Aim of the task
Write out every single entry exactly.

Dataset records:
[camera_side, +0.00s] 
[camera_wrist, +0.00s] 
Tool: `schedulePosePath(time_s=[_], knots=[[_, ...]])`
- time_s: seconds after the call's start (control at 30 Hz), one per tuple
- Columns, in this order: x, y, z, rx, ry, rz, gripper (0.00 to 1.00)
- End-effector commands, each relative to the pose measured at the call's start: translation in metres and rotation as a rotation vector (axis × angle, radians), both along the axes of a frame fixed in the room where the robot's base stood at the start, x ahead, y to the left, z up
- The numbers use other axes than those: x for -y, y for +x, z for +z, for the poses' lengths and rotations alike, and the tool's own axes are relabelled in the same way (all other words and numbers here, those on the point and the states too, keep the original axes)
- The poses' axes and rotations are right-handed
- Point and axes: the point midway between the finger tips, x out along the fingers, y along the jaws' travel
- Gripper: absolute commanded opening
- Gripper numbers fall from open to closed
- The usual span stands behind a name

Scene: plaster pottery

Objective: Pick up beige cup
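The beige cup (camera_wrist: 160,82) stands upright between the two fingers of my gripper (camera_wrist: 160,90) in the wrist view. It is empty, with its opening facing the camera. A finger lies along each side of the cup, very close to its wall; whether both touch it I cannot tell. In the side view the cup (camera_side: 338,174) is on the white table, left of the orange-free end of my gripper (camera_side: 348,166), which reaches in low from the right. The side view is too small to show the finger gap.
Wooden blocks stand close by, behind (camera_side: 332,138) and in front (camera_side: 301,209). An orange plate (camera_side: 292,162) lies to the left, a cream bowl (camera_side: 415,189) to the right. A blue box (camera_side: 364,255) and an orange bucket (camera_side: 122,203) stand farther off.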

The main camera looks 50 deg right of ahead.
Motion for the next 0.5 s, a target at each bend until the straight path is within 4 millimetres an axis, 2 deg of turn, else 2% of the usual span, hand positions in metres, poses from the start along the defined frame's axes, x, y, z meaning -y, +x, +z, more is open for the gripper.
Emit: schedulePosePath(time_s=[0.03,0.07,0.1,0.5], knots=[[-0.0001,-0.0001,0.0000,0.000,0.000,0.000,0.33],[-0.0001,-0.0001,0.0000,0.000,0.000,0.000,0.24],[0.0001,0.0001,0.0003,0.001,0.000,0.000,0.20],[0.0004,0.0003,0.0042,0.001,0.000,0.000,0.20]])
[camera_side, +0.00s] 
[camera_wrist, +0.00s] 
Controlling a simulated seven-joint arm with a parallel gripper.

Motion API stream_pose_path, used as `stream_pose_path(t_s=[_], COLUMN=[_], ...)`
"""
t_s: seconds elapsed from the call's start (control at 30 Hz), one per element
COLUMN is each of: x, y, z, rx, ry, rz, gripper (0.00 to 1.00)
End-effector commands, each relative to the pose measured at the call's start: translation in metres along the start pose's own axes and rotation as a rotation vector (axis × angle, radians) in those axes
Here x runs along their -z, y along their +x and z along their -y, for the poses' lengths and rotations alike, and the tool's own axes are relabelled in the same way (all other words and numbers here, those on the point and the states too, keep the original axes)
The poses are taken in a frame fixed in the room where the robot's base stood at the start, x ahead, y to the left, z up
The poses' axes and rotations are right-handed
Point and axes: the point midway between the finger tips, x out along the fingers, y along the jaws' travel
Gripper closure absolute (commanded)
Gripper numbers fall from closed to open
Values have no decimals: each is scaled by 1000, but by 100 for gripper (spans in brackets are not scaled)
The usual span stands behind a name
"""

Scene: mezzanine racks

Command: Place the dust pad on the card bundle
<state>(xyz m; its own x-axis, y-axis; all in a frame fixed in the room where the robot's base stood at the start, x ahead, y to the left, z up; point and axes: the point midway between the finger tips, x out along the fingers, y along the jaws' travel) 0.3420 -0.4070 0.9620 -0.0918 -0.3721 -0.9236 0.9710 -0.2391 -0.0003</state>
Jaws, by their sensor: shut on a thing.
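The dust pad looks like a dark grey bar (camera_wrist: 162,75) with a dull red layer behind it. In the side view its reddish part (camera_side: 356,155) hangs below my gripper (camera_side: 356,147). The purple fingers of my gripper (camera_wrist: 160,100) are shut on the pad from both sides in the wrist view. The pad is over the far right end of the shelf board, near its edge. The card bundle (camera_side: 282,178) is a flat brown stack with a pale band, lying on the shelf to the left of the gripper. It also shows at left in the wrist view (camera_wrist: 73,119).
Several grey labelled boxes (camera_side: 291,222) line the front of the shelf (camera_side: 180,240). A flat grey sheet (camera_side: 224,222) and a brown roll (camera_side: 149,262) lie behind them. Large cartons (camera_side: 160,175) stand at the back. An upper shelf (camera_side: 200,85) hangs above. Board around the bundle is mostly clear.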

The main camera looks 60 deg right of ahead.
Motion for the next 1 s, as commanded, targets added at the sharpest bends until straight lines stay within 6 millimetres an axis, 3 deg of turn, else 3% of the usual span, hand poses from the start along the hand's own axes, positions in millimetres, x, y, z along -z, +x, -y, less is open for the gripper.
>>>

Solution to the problem
[camera_side, +0.00s] 
[camera_wrist, +0.00s] 
Tool: `schedulePosePath(time_s=[_], knots=[[_, ...]])`
- time_s: seconds after the call's start (control at 30 Hz), one per tuple
- Columns, in this order: x, y, z, rx, ry, rz, gripper (0.00 to 1.00)
- End-effector commands, each relative to the pose measured at the call's start: translation in metres and rotation as a rotation vector (axis × angle, radians), both along the axes of a frame fixed in the room where the robot's base stood at the start, x ahead, y to the left, z up
- The numbers use other axes than those: x for -y, y for +x, z for +z, for the poses' lengths and rotations alike, and the tool's own axes are relabelled in the same way (all other words and numbers here, those on the point and the states too, keep the original axes)
- The poses' axes and rotations are right-handed
- Point and axes: the point midway between the finger tips, x out along the fingers, y along the jaws' travel
- Gripper: absolute commanded opening
- Gripper numbers fall from open to closed
- The usual span stands behind a name

Scene: plaster pottery

Objective: Pick up beige cup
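The beige cup (camera_wrist: 160,82) stands upright between the two fingers of my gripper (camera_wrist: 160,90) in the wrist view. It is empty, with its opening facing the camera. A finger lies along each side of the cup, very close to its wall; whether both touch it I cannot tell. In the side view the cup (camera_side: 338,174) is on the white table, left of the orange-free end of my gripper (camera_side: 348,166), which reaches in low from the right. The side view is too small to show the finger gap.
Wooden blocks stand close by, behind (camera_side: 332,138) and in front (camera_side: 301,209). An orange plate (camera_side: 292,162) lies to the left, a cream bowl (camera_side: 415,189) to the right. A blue box (camera_side: 364,255) and an orange bucket (camera_side: 122,203) stand farther off.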

The main camera looks 50 deg right of ahead.
Motion for the next 0.5 s, a target at each bend until the straight path is within 4 millimetres an axis, 2 deg of turn, else 2% of the usual span, hand positions in metres, poses from the start along the defined frame's axes, x, y, z meaning -y, +x, +z, more is open for the gripper.
Emit: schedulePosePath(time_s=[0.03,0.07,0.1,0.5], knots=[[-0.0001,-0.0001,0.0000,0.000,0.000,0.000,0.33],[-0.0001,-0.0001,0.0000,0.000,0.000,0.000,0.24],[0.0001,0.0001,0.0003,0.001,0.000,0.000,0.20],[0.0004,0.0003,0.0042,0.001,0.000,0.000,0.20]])
[camera_side, +0.00s] 
[camera_wrist, +0.00s] 
Controlling a simulated seven-joint arm with a parallel gripper.

Motion API stream_pose_path, used as `stream_pose_path(t_s=[_], COLUMN=[_], ...)`
"""
t_s: seconds elapsed from the call's start (control at 30 Hz), one per element
COLUMN is each of: x, y, z, rx, ry, rz, gripper (0.00 to 1.00)
End-effector commands, each relative to the pose measured at the call's start: translation in metres along the start pose's own axes and rotation as a rotation vector (axis × angle, radians) in those axes
Here x runs along their -z, y along their +x and z along their -y, for the poses' lengths and rotations alike, and the tool's own axes are relabelled in the same way (all other words and numbers here, those on the point and the states too, keep the original axes)
The poses are taken in a frame fixed in the room where the robot's base stood at the start, x ahead, y to the left, z up
The poses' axes and rotations are right-handed
Point and axes: the point midway between the finger tips, x out along the fingers, y along the jaws' travel
Gripper closure absolute (commanded)
Gripper numbers fall from closed to open
Values have no decimals: each is scaled by 1000, but by 100 for gripper (spans in brackets are not scaled)
The usual span stands behind a name
"""

Scene: mezzanine racks

Command: Place the dust pad on the card bundle
<state>(xyz m; its own x-axis, y-axis; all in a frame fixed in the room where the robot's base stood at the start, x ahead, y to the left, z up; point and axes: the point midway between the finger tips, x out along the fingers, y along the jaws' travel) 0.3420 -0.4070 0.9620 -0.0918 -0.3721 -0.9236 0.9710 -0.2391 -0.0003</state>
Jaws, by their sensor: shut on a thing.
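The dust pad looks like a dark grey bar (camera_wrist: 162,75) with a dull red layer behind it. In the side view its reddish part (camera_side: 356,155) hangs below my gripper (camera_side: 356,147). The purple fingers of my gripper (camera_wrist: 160,100) are shut on the pad from both sides in the wrist view. The pad is over the far right end of the shelf board, near its edge. The card bundle (camera_side: 282,178) is a flat brown stack with a pale band, lying on the shelf to the left of the gripper. It also shows at left in the wrist view (camera_wrist: 73,119).
Several grey labelled boxes (camera_side: 291,222) line the front of the shelf (camera_side: 180,240). A flat grey sheet (camera_side: 224,222) and a brown roll (camera_side: 149,262) lie behind them. Large cartons (camera_side: 160,175) stand at the back. An upper shelf (camera_side: 200,85) hangs above. Board around the bundle is mostly clear.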

The main camera looks 60 deg right of ahead.
Motion for the next 1 s, as commanded, targets added at the sharpest bends until straight lines stay within 6 millimetres an axis, 3 deg of turn, else 3% of the usual span, hand poses from the start along the hand's own axes, positions in millimetres, x, y, z along -z, +x, -y, less is open for the gripper.
>>>

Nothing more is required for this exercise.